▶ Job
Below are the records. Retype, exactly, the lines from the first through the line with "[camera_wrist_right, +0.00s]", and leave out the pictures.

------------------------------------------------------------

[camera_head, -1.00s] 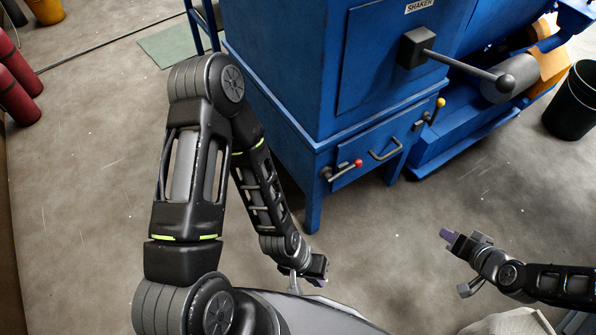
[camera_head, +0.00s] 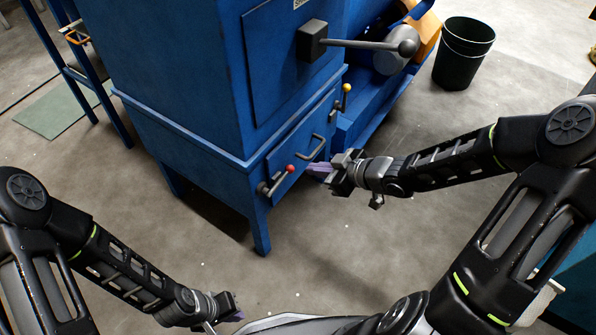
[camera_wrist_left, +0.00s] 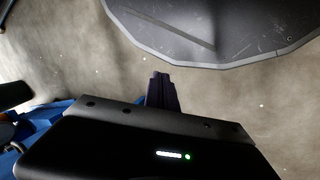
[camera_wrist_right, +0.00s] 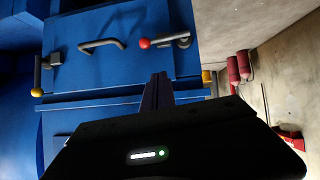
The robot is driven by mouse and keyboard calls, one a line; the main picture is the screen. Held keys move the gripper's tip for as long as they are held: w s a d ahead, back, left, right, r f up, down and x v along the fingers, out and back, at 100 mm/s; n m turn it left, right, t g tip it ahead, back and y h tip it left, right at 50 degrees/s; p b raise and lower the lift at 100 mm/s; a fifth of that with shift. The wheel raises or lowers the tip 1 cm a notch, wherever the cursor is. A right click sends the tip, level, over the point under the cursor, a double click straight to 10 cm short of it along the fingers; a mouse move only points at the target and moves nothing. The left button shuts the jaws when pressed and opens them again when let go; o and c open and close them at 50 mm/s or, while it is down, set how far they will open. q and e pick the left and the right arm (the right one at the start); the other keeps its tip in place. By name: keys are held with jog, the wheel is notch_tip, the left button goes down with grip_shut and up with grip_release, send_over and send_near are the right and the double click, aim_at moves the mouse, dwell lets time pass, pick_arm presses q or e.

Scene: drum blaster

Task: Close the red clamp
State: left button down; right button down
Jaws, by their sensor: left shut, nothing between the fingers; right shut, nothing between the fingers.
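The red clamp is a grey lever with a red ball knob (camera_head: 290,168) on the front of the blue machine's lower drawer, at its left end. It also shows in the right wrist view, the knob (camera_wrist_right: 145,43) pointing left from its bracket (camera_wrist_right: 184,40). My right gripper (camera_head: 318,170) is shut and empty, just right of the red knob in the head view, apart from it. In the right wrist view its purple fingertips (camera_wrist_right: 157,84) sit below the knob. My left gripper (camera_head: 236,306) is shut and empty, low over the floor; its fingers (camera_wrist_left: 161,84) show in the left wrist view.
A yellow-knobbed clamp (camera_head: 346,88) is at the drawer's right end, with a drawer handle (camera_head: 315,148) between. A long lever (camera_head: 375,45) juts out above. A black bucket (camera_head: 463,52) stands at the right. The floor (camera_head: 330,240) in front is clear.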

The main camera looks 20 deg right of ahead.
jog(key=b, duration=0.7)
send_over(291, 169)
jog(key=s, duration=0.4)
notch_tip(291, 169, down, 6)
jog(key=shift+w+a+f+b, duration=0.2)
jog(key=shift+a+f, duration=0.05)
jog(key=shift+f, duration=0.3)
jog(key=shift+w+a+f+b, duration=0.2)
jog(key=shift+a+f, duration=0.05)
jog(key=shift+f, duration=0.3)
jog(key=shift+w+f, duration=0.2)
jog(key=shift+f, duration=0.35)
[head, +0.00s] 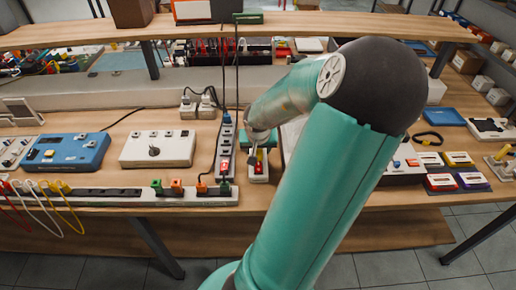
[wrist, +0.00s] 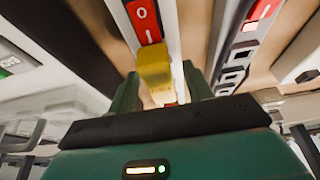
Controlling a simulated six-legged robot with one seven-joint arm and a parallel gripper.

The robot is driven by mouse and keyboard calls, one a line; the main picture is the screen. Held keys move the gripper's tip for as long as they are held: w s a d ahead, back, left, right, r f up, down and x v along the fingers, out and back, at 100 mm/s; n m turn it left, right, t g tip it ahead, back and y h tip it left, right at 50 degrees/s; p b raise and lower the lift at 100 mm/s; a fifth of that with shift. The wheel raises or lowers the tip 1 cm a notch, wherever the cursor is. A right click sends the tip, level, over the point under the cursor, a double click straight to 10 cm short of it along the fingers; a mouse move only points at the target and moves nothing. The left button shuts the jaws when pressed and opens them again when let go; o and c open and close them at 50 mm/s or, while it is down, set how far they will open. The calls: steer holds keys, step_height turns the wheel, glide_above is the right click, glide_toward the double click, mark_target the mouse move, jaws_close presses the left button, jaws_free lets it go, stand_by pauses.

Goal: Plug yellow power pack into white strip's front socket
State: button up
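The yellow power pack (wrist: 154,72) shows in the wrist view between my fingers, over a short white strip (wrist: 172,28) with a red rocker switch (wrist: 143,20). In the head view this white strip (head: 259,179) lies under my gripper (head: 258,150) on the bench. My gripper (wrist: 160,85) has its fingers on both sides of the pack. A gap shows between the pack and the right finger; the left finger looks close to it. The pack hides the socket beneath it, so I cannot tell whether it is seated.
A longer socket strip (head: 225,150) stands close on the left, with plugs and cables. Another strip (head: 110,198) runs along the front edge. A white box (head: 158,148) and a blue box (head: 68,152) lie left. Coloured modules (head: 457,160) lie right.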

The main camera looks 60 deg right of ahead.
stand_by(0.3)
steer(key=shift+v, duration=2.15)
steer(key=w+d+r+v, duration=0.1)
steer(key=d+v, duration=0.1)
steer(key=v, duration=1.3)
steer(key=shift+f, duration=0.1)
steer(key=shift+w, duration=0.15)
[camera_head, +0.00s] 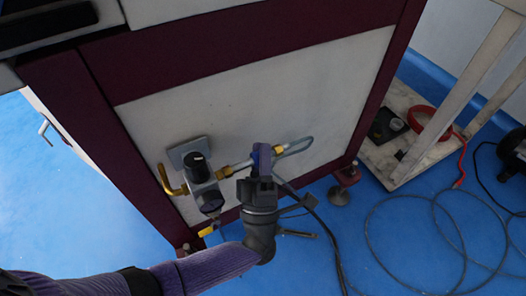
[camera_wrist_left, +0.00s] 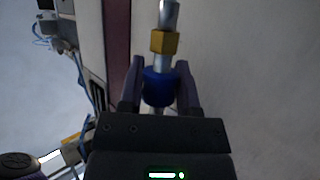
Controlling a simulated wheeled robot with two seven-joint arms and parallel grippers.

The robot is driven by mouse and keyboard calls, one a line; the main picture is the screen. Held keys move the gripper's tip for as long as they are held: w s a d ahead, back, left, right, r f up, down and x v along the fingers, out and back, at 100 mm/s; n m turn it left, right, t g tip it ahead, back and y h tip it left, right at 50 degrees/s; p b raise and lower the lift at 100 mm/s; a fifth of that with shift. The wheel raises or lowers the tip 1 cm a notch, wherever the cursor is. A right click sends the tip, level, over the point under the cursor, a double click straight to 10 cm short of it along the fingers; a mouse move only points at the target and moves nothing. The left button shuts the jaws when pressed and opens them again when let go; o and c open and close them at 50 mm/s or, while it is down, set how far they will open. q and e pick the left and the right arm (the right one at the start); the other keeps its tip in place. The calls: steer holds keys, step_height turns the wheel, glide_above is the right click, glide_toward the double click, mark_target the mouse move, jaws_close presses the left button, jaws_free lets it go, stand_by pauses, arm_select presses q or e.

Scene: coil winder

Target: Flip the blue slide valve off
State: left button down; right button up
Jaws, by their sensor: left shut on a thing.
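The blue slide valve (camera_wrist_left: 158,88) sits on a metal pipe with a brass fitting (camera_wrist_left: 165,42) just beyond it in the left wrist view. My left gripper (camera_wrist_left: 160,85) is shut on the blue valve, with one finger on each side of it. In the head view my left gripper (camera_head: 262,160) is at the pipe on the machine's lower panel and covers most of the valve. My right gripper is not in view.
A regulator with a black knob (camera_head: 197,167) and a brass elbow (camera_head: 172,182) stand left of the gripper. The white machine panel (camera_head: 270,90) is close behind. A coiled hose (camera_head: 430,195) lies on the blue floor at the right. A cart (camera_head: 385,172) holds a red ring.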

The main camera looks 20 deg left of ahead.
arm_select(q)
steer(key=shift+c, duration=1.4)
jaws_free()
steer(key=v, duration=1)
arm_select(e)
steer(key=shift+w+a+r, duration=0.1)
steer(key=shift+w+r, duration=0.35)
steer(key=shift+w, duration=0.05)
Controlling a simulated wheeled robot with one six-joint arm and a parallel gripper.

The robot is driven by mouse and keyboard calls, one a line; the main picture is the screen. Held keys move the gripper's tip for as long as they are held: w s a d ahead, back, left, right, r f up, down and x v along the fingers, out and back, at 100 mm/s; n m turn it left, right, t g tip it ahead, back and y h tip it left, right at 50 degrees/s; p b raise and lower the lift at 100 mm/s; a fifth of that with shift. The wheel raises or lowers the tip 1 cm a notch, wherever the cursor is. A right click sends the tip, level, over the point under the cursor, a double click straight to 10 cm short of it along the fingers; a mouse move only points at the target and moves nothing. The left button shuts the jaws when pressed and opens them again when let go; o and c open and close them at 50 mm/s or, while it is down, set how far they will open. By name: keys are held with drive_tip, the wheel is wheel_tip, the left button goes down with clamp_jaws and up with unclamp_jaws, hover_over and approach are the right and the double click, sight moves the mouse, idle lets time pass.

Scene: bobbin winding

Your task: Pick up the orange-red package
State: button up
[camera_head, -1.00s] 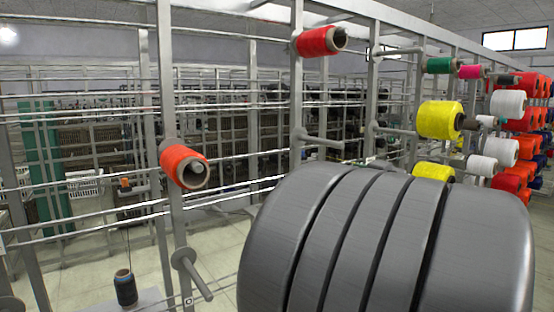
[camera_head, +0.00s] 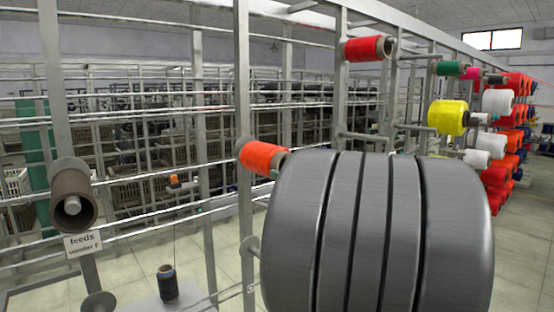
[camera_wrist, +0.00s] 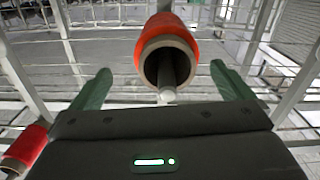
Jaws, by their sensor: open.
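The orange-red package (camera_head: 262,156) sits on a peg of the grey rack in the head view, left of my arm, which hides its right end. In the wrist view an orange-red package (camera_wrist: 167,28) is at top centre, its open brown core end facing the camera with a peg inside. My gripper (camera_wrist: 160,70) is open in the wrist view, with one green finger on each side of that package's near end. Nothing is shut between the fingers; I cannot tell how deep the package lies between them.
A red package (camera_head: 364,50) hangs higher on the rack; a red one (camera_wrist: 24,148) shows at the wrist view's lower left. A brown package (camera_head: 73,200), dark spool (camera_head: 167,284) and yellow package (camera_head: 448,118) are nearby. Rack posts and rails surround the pegs.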

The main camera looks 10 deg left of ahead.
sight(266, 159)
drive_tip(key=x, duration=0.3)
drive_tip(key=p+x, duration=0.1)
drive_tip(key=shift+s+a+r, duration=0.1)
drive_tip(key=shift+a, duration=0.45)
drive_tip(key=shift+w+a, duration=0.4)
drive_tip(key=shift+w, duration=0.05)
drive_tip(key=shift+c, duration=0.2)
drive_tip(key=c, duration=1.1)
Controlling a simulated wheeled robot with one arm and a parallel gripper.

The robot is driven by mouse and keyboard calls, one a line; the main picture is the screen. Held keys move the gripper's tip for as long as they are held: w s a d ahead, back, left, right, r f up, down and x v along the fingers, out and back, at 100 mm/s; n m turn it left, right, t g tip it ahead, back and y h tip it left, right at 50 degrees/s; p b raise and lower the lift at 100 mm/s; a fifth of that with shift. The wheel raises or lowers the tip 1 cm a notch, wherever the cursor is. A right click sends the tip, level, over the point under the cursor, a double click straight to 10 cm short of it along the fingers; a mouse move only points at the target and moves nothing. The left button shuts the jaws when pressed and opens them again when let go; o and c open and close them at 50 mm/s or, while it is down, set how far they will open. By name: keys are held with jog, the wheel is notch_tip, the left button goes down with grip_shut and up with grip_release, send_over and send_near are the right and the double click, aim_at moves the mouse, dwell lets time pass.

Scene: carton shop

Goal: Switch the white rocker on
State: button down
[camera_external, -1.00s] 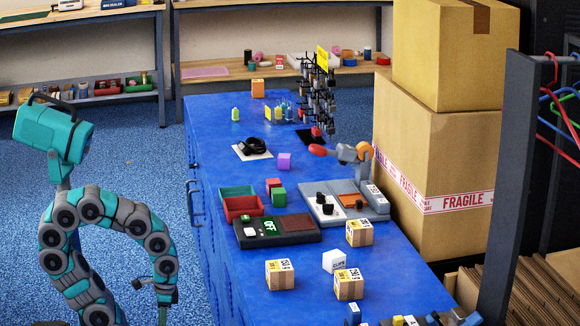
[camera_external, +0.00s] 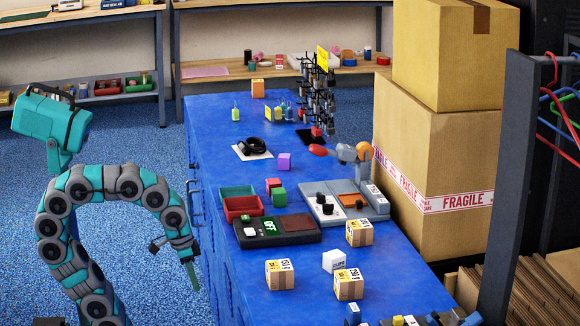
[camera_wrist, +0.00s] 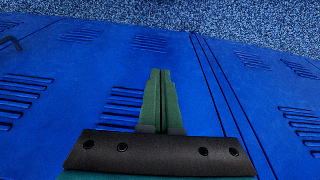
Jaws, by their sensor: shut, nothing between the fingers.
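The white rocker (camera_external: 249,232) sits at the left end of a dark grey control box (camera_external: 292,240) on the blue bench top. Beside it a small green display (camera_external: 269,226) reads OFF. The box also has a brown panel on its right. My gripper (camera_external: 191,283) points down left of the bench, below its top and apart from the rocker. In the wrist view my gripper (camera_wrist: 160,72) has its green fingers together, with nothing between them, in front of the blue cabinet doors. The rocker is not in the wrist view.
Red (camera_external: 240,207) and green (camera_external: 237,192) bins stand behind the box. Labelled cubes (camera_external: 280,274) stand in front. The bench's left edge has a handle (camera_external: 193,203). Floor left of the bench is clear.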

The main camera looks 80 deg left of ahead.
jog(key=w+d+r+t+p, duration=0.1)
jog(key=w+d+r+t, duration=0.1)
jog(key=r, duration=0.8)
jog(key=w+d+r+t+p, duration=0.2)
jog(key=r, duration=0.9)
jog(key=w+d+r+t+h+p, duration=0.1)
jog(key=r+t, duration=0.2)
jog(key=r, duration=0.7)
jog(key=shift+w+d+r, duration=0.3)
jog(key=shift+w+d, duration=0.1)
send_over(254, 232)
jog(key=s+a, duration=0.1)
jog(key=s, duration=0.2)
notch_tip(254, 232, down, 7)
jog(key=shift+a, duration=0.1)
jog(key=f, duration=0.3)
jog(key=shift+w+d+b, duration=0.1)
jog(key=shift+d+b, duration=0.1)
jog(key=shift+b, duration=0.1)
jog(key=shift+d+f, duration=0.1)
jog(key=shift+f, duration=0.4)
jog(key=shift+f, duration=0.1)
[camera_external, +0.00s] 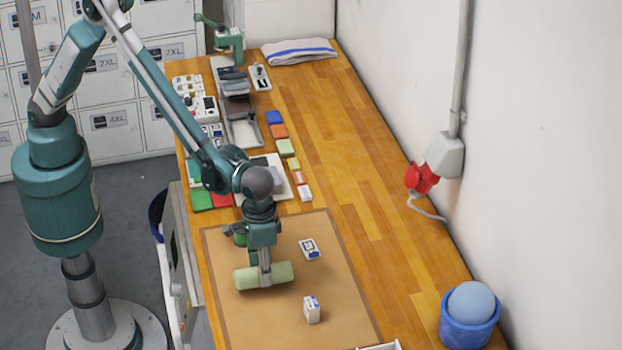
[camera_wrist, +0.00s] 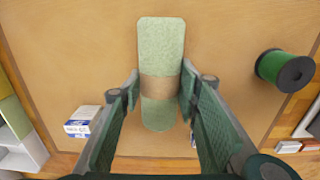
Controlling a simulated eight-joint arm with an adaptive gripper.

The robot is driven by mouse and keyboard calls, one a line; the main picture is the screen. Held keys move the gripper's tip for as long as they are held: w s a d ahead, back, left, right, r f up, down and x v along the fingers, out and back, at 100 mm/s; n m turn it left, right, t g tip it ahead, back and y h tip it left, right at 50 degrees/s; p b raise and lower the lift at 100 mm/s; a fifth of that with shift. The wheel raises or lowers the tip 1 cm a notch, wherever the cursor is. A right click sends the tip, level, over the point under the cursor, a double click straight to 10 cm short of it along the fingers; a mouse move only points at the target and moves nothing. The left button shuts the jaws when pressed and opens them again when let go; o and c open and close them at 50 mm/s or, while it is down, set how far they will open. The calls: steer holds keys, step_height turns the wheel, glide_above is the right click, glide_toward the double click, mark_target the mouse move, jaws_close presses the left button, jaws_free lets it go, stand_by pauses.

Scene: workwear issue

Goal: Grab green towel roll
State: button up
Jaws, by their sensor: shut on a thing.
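The green towel roll (camera_external: 278,274) is a pale green cylinder with a brown paper band around its middle. In the wrist view the green towel roll (camera_wrist: 161,50) stretches up and down the picture between the two fingers. My gripper (camera_external: 265,278) points down over the brown mat and is shut on the roll. In the wrist view my gripper (camera_wrist: 160,90) has one finger on each side of the band. I cannot tell whether the roll touches the mat.
A dark green spool (camera_wrist: 285,71) lies close to the roll. Small boxes (camera_external: 310,248) and (camera_external: 312,309) sit on the brown mat (camera_external: 350,312). A blue bin with a ball (camera_external: 468,325) stands at the right front.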

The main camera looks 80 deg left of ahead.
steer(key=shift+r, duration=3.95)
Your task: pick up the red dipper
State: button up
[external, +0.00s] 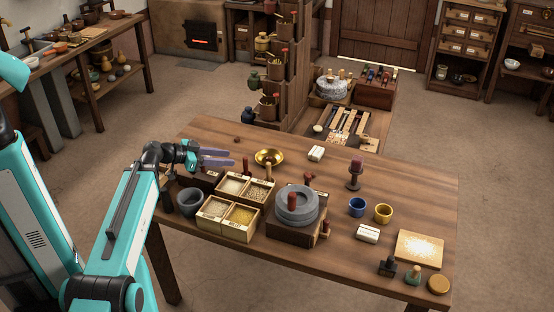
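I cannot clearly tell which thing is the red dipper. Two small upright pieces with reddish tops stand behind the divided grain boxes: a left one (245,165) and a right one (268,171). Their lower parts are hidden. A tiny dark red thing (237,140) lies near the table's back edge. My gripper (227,158) has purple fingers, spread apart and seemingly empty. It is above the table's left part, left of the upright pieces and apart from them.
The table's back right is clear.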

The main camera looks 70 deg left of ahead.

------------------------------------------------------------

▶ Task answer
[camera_head, -1.00s] 
[camera_head, +0.00s] 
[camera_wrist_left, +0.00s] 
[camera_wrist_right, +0.00s] 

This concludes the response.